You don’t have to guess, because the full history of BJJ is pretty well known and can be verified with historical documents and eyewitness accounts. The art is less than 100 years old.This is my wild guess without facts:
I bet BJJ was from Asia originally, just by the simple fact the history of the America continent is ONLY a few hundred years, people moved from all over the world to America continent. It is just logic that the original technique was brought in from outside. Then it just evolved in Brazil. Then you just look at difference styles and it's likely evolve from either Judo or Jujitsu of Japan.
Also remember Royce Gracie fight with "ge", that exactly like Judo "ge".( maybe japanese JJ "ge"). I don't record any Chinese MA wear those kind of white "ge".
That's the most logical way to GUESS.
I’ll go ahead and summarize the highlights for anyone who doesn’t know the history or who only knows the version advertised by Rorion Gracie (which contained a certain amount of spin).
In the early part of the 20th century there was a Japanese Judo master named Mitsuo Maeda who traveled to the west and embarked on a career as a prizefighter and sometimes Judo instructor. After spending time in the U.S. and Europe, he moved to Brazil in 1914, where he continued to fight and sometimes teach.

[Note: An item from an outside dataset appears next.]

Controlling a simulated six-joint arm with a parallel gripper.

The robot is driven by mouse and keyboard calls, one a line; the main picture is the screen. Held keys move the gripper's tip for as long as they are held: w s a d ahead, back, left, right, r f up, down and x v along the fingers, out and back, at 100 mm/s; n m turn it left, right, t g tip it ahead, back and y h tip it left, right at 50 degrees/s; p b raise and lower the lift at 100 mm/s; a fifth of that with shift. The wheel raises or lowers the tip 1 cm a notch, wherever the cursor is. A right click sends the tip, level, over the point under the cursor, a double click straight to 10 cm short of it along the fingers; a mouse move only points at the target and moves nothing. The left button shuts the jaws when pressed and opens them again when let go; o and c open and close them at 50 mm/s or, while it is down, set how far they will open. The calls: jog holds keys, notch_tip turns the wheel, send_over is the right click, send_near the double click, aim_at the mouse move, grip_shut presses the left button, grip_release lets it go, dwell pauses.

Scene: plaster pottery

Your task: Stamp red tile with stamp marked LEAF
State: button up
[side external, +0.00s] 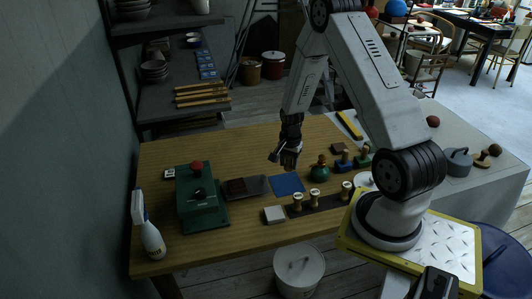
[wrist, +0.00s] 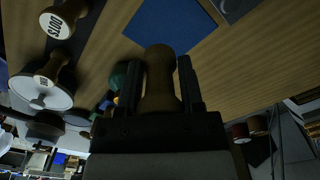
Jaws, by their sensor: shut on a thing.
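My gripper (side external: 288,160) is above the table, just over the far edge of the blue mat. In the wrist view my gripper (wrist: 160,95) is shut on a brown wooden stamp handle (wrist: 160,78); its label and stamping face are hidden. The red tile (side external: 237,186), dark in this light, lies on the dark tray (side external: 256,182), left of my gripper. Three light-topped stamps stand in a dark rack (side external: 325,206). I cannot see the word LEAF.
The blue mat (side external: 287,185) lies between tray and rack. A green press (side external: 197,197) with a red knob stands left of the tray, near a spray bottle (side external: 148,228). A pale block (side external: 274,214) and green bulb-shaped object (side external: 320,170) are near the rack.

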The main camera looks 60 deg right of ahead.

During this time, Judo was still sometimes referred to as Kano Jujutsu and it appears that Maeda called himself a jujutsu instructor.
According to Gracie family tradition, Carlos Gracie learned directly from Maeda. Examination of the timeline of who lived where when, it seems very possible that Carlos actually learned mostly from another student of Maeda’s. Either way, it doesn’t appear that his training under an instructor went on very long - probably two years at most. There’s also no record of him ever receiving any official belt rank in Judo.
Carlos taught what he had learned to his brothers (in particular George and Helio) and then they went into business teaching Jiu-jitsu and promoting themselves and their art to the general public via challenge matches. Along the way, they shifted the focus of the art onto ne-waza (ground fighting). There are probably several reasons for this, but one primary motivation for continuing that evolution was challenge matches against other styles. Since most people don’t have a natural instinct for the correct way to move on the ground and since most styles don’t teach much in the way of ground fighting, the Gracies has a secret weapon as long as they could drag their opponents down.
I should mention that the Gracies were not the only people passing down the tradition from Maeda. There was another one of Maeda’s students named Luis Franca and he had a student named Oswaldo Fadda who taught at the same time as the Gracies. You can still find Franca/Fadda lineage schools, but due to cross pollination, what they teach is indistinguishable from Gracie lineage schools. However the Gracies were much more aggressive in their marketing and publicity so without their efforts the art would probably never have become the worldwide phenomenon that it is today.
So, if Carlos Gracie started out with less than two years of Judo training, how did BJJ end up as the highly refined art that it is today? There are a few factors…
1) Fighting. The Gracies did a lot of challenge matches for money and publicity. They also weren’t above starting fights in the streets or on the beaches or in unofficial dojo storms. Then they had a boatload of kids and the following generations of Gracies and their students did the same thing. You learn stuff fighting practitioners of other arts.
2) Sparring during training. Extensive periods of live grappling during every class was the norm. You learn stuff doing a lot of sparring.
3) Stealing everything useful they could find from every other art they encountered. This included Judo, Sambo, Freestyle wrestling, catch wrestling, and Lutre Livre. (Technically Lutre Livre is just Portuguese for catch wrestling, but it did have a bit of separate evolution in Brazil just like BJJ did.) In the early days, some of the more self-promoting Gracie family members like Helio pretended that these innovations all came from within the family, but these days most BJJ instructors are happy to give credit when they pass on knowledge they’ve picked up from other systems.
So, TLDR, BJJ started from a foundation of basic Judo, picked up additional methods from other arts (including more Judo), and evolved in a separate direction from related styles based on a heavy focus on newaza and a tradition of challenge matches against other styles.